This article gives a brief idea about building efficient data pipelines in Sprinkle. A data pipeline should be created in such a way that data is getting updated from ingestion to insights without any failures. There are many options on the auto-run page to make the pipelines robust and also to use the warehouse cost-effectively.
All the options and good practices of pipeline building are explained with the use cases.
There are 2 data imports with 4 data sets added in each.
1. Data Import 1 → Classic_Models
2. Data Import 2 —> Classic_Models_2
1. Scheduling The Data Import Job (Auto-Run)
1.1) Turn on the Auto-Run button, and select the frequency for scheduling the job. Click on ‘Save'.
1.2) On saving, Sprinkle will automatically populate all the tables in the Ouputs section that are getting created from this data import.
1.3) Post saving the Data Import is scheduled.
There are INPUTS, OUTPUTS, and other options on the auto-run page.
INPUTS - It will be None since the data is not being taken from any warehouse table. Keep the ‘Run Only If' button unchecked since there is no input table.

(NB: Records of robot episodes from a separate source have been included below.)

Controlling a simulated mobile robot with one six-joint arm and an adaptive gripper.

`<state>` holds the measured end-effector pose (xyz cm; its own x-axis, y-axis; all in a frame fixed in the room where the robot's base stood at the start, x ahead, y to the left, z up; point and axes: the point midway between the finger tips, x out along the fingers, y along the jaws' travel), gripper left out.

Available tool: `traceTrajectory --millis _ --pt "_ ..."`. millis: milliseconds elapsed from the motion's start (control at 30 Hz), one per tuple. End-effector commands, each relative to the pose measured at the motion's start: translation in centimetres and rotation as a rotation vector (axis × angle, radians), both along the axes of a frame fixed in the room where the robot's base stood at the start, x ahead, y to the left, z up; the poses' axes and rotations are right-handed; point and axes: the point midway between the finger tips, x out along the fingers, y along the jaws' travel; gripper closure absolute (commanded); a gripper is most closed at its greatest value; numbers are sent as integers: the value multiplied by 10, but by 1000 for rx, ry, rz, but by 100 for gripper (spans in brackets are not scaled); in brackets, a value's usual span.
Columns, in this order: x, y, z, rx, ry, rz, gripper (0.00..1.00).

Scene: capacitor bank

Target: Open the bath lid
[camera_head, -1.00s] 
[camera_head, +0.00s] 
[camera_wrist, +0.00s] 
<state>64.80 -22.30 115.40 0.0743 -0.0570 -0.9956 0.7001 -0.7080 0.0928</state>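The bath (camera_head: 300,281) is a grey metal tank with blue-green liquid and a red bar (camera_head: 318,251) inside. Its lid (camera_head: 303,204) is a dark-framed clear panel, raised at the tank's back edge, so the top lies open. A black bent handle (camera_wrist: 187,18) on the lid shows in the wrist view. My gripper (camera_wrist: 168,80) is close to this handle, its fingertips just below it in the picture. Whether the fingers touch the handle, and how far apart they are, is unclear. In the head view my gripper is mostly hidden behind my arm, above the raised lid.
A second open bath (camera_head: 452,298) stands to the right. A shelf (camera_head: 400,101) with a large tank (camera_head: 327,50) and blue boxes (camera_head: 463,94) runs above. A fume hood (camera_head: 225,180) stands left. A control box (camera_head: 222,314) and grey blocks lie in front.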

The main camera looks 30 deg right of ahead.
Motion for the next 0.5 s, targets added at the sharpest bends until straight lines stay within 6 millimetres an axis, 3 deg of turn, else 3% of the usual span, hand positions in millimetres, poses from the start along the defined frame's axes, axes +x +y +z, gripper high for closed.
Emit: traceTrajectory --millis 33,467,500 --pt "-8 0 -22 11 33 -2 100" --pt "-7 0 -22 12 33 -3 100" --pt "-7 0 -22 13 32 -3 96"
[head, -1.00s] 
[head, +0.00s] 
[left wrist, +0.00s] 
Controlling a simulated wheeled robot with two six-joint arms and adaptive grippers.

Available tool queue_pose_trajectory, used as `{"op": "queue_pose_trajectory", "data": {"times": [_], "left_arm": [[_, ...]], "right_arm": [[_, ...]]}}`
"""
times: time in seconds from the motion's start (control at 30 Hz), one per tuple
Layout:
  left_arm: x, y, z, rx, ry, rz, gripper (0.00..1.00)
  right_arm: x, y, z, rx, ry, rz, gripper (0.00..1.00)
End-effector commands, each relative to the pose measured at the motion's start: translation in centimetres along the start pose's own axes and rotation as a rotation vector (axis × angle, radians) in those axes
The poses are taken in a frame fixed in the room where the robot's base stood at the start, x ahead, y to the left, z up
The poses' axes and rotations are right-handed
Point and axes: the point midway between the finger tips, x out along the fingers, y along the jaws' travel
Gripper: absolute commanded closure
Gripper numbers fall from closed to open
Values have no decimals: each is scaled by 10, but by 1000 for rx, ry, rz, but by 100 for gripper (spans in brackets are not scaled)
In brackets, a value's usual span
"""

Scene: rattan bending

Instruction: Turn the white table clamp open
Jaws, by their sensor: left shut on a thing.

OUTPUTS - It will show all the tables into which data is being written from this data import.
When running, dependents can start Let's understand this feature with the help of an example: There are 10 tables in the data import, and a few of them take longer to complete. In this case, if dependents are scheduled to run in real time. Then that particular data import takes time because of very big tables and the pipeline will get delayed. So, if the option ‘When running, dependent can start' is selected then the dependents will start running even when the long-running table in the data import is still in the running state which will keep the dependents up to date.
But, if it's not selected then the dependents have to wait till all the source tables are ingested in the data import. But in this case, there is a chance that a few dependents will not be updated with the latest data.
If the ‘When running, dependent can start' is selected and the long-running table is under complete ingestion mode, then if the dependent starts running at the same time the dependent job will fail.
NOTE: In a data import if any tables take a longer time to ingest then creating another data import for the long-running tables is a good practice. So, there won't be any dependency on the very big tables and dependents will run on time.
2. Scheduling Dependent Tables from the Data Import
Once raw data from the Data import is ingested in the warehouse, then various tables can be created from those datasets after transforming, cleaning, and joining the tables.
Let's see how to schedule these transformed tables efficiently.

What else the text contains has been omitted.